▶ [The exercise] In the entries below, count every line with the string "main". State the count and nothing else.

Robot trajectory data:
▼

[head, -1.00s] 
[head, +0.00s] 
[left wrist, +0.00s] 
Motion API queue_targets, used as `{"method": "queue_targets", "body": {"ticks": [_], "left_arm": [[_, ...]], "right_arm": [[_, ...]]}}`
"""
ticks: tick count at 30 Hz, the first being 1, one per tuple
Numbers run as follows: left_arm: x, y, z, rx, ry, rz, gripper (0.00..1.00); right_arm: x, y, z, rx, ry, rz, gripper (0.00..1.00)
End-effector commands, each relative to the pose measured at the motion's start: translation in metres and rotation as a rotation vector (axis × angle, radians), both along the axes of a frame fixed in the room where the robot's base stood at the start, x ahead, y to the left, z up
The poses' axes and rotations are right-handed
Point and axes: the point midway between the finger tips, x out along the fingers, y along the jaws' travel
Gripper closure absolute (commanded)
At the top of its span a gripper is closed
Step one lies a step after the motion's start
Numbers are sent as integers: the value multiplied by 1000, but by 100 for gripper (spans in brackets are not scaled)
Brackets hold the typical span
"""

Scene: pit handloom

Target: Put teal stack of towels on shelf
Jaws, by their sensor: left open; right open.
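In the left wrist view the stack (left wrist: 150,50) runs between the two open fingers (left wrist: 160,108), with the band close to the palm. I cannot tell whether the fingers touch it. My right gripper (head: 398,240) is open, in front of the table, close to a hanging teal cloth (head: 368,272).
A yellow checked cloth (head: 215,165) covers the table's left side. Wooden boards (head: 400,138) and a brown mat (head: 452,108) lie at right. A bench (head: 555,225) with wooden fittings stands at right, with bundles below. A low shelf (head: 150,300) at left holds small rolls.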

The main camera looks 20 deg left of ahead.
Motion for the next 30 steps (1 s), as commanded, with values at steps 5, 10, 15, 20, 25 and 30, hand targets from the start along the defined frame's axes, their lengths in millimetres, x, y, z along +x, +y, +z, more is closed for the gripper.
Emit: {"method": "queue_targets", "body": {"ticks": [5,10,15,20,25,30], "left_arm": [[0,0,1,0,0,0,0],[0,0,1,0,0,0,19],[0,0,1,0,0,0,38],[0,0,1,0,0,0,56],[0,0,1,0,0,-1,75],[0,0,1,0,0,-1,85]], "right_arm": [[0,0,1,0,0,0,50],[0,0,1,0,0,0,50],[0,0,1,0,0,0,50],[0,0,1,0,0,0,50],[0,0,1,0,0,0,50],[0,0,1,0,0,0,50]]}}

▲
▼

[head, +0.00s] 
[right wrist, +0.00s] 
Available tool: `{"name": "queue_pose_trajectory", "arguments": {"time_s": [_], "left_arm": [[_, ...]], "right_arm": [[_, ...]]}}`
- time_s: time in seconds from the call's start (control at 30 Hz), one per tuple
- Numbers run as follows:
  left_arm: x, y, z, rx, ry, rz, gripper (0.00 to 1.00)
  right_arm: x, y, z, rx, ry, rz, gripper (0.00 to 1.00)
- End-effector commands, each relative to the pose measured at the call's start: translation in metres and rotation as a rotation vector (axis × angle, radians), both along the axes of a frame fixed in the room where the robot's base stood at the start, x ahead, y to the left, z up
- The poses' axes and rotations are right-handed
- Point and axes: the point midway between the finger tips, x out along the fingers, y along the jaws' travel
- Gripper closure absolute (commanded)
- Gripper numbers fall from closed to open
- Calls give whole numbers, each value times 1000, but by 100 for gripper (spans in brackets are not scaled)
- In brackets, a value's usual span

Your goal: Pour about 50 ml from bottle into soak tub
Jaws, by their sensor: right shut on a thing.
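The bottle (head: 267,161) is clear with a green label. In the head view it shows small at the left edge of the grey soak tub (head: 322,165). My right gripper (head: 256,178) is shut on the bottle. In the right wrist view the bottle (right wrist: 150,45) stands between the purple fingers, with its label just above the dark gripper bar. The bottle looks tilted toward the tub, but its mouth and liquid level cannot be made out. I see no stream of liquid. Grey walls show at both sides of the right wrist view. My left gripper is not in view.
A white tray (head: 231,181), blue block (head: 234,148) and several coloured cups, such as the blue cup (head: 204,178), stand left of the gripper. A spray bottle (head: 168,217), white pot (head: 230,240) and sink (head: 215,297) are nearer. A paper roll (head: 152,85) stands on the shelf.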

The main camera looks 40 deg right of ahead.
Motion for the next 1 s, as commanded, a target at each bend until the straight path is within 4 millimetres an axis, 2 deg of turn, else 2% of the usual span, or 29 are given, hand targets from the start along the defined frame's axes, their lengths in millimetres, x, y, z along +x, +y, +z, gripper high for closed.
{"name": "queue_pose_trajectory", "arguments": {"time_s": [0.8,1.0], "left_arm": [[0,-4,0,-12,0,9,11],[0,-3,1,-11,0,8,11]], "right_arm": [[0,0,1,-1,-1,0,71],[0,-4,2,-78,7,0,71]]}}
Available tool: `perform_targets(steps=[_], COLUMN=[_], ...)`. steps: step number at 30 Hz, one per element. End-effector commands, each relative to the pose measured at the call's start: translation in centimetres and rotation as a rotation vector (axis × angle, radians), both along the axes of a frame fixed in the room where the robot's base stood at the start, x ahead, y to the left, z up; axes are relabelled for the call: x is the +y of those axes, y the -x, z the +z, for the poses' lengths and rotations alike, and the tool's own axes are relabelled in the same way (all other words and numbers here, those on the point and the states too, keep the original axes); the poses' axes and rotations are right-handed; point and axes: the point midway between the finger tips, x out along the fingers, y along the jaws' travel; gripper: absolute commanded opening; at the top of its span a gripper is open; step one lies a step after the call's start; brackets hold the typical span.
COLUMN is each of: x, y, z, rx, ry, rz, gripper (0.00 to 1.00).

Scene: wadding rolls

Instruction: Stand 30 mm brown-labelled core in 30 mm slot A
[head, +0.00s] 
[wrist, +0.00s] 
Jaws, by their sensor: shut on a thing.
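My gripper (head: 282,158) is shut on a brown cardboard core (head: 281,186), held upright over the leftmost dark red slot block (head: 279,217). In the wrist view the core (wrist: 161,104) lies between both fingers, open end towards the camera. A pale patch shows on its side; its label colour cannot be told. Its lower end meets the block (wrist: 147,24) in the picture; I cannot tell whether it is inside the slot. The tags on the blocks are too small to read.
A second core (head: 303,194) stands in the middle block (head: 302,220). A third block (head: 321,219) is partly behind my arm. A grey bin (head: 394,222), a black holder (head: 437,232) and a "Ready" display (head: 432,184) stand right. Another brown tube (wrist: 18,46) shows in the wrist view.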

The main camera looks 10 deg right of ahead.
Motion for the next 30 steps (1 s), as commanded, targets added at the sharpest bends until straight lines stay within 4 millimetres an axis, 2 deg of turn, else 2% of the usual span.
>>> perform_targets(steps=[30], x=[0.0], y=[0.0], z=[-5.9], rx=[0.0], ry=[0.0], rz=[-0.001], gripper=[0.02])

▲
▼

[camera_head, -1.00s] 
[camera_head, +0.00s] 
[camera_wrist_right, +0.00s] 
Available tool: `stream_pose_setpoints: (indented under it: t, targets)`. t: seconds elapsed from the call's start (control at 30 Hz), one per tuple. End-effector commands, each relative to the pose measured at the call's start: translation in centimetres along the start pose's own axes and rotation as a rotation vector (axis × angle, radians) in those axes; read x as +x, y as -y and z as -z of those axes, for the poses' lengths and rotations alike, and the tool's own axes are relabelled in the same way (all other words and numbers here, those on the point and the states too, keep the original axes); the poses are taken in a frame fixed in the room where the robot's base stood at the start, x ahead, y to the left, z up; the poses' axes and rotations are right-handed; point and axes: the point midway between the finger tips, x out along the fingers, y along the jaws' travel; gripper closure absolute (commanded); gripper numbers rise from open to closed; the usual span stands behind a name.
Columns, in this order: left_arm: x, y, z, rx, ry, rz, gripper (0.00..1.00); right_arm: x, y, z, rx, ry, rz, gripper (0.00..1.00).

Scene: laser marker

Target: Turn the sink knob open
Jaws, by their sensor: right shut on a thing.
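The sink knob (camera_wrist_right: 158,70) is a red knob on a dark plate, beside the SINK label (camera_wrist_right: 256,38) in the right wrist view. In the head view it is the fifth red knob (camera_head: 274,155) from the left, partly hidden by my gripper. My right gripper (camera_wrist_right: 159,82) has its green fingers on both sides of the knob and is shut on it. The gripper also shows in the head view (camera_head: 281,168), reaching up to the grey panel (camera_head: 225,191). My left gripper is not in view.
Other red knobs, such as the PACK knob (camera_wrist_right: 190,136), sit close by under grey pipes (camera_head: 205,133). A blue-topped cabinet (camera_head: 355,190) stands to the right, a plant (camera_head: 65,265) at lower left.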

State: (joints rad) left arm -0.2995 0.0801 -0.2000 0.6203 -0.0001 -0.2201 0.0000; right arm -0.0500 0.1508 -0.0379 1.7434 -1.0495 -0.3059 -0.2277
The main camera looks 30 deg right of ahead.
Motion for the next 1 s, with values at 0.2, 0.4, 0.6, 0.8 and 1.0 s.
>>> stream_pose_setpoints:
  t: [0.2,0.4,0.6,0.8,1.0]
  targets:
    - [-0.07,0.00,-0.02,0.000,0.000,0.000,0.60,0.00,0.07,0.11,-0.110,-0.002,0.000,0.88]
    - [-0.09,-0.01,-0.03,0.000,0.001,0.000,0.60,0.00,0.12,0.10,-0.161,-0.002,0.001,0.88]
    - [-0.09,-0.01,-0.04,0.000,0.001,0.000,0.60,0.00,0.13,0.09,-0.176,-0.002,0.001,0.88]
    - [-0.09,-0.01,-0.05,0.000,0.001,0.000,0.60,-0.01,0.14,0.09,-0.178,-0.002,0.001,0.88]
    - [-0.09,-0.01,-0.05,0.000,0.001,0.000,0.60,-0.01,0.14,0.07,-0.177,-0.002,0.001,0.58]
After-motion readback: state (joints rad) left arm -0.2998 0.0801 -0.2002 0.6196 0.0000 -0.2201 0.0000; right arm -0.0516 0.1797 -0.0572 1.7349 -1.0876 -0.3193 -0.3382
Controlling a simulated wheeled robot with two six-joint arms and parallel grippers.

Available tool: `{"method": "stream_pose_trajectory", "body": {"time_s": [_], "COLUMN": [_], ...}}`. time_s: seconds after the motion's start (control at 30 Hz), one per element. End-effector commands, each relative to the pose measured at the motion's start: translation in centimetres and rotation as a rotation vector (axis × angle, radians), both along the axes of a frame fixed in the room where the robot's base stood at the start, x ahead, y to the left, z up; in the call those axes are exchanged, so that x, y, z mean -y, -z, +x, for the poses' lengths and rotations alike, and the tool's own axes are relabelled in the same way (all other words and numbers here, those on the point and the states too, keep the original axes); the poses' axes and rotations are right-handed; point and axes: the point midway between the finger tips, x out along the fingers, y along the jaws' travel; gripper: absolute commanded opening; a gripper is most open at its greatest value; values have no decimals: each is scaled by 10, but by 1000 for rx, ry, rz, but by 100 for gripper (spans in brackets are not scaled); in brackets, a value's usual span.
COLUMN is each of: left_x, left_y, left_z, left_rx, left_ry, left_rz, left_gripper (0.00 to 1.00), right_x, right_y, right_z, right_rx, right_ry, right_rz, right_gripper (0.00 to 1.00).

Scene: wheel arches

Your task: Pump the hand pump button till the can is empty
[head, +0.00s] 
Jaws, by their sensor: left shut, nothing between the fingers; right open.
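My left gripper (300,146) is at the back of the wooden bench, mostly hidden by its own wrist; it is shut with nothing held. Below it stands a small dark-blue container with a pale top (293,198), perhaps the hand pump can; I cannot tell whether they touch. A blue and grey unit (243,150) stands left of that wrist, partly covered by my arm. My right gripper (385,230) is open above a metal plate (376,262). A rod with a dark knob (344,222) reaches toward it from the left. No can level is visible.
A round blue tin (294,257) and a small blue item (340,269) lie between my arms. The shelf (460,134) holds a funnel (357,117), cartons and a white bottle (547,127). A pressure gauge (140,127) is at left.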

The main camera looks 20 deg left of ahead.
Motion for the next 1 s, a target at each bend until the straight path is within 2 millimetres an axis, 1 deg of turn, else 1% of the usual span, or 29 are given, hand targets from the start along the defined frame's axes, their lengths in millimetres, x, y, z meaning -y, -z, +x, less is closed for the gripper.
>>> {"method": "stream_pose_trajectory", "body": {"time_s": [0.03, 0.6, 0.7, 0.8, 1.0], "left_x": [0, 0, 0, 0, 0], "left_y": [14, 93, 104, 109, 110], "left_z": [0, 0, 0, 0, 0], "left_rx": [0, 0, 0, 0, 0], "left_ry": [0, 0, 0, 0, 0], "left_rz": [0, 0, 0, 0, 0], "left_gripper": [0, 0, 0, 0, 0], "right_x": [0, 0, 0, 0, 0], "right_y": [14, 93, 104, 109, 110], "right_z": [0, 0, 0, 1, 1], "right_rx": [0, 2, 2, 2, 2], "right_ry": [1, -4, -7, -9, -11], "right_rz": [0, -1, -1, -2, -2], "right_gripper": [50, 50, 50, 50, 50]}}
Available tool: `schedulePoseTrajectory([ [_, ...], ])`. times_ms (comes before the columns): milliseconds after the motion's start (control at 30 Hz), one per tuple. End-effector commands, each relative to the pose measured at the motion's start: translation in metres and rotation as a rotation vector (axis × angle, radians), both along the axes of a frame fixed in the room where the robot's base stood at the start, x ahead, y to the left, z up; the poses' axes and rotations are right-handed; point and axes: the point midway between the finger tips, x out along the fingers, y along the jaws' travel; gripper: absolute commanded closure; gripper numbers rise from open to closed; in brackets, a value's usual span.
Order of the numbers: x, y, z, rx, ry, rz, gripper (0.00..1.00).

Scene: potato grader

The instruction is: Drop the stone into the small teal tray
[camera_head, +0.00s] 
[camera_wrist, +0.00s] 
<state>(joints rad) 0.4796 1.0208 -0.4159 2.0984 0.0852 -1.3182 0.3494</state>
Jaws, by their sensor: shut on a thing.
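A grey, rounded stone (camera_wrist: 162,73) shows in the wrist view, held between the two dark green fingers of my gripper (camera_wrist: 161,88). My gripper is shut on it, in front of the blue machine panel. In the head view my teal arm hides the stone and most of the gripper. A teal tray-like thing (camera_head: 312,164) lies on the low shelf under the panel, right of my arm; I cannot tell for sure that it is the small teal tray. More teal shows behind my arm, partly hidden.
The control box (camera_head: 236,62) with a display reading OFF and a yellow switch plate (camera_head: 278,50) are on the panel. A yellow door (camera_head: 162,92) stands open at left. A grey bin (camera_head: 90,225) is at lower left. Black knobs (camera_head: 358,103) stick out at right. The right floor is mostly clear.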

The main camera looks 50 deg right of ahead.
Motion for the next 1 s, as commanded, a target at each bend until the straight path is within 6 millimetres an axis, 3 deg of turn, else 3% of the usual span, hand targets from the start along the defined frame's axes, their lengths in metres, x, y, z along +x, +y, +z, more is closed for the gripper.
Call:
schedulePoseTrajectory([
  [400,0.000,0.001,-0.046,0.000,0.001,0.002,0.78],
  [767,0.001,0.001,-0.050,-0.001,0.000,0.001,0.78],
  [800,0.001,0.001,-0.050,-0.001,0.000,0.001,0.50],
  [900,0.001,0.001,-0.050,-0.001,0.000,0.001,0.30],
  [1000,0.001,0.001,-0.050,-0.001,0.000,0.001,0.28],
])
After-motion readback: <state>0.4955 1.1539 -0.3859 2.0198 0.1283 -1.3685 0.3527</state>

▲

▶ [Solution for this exercise] 6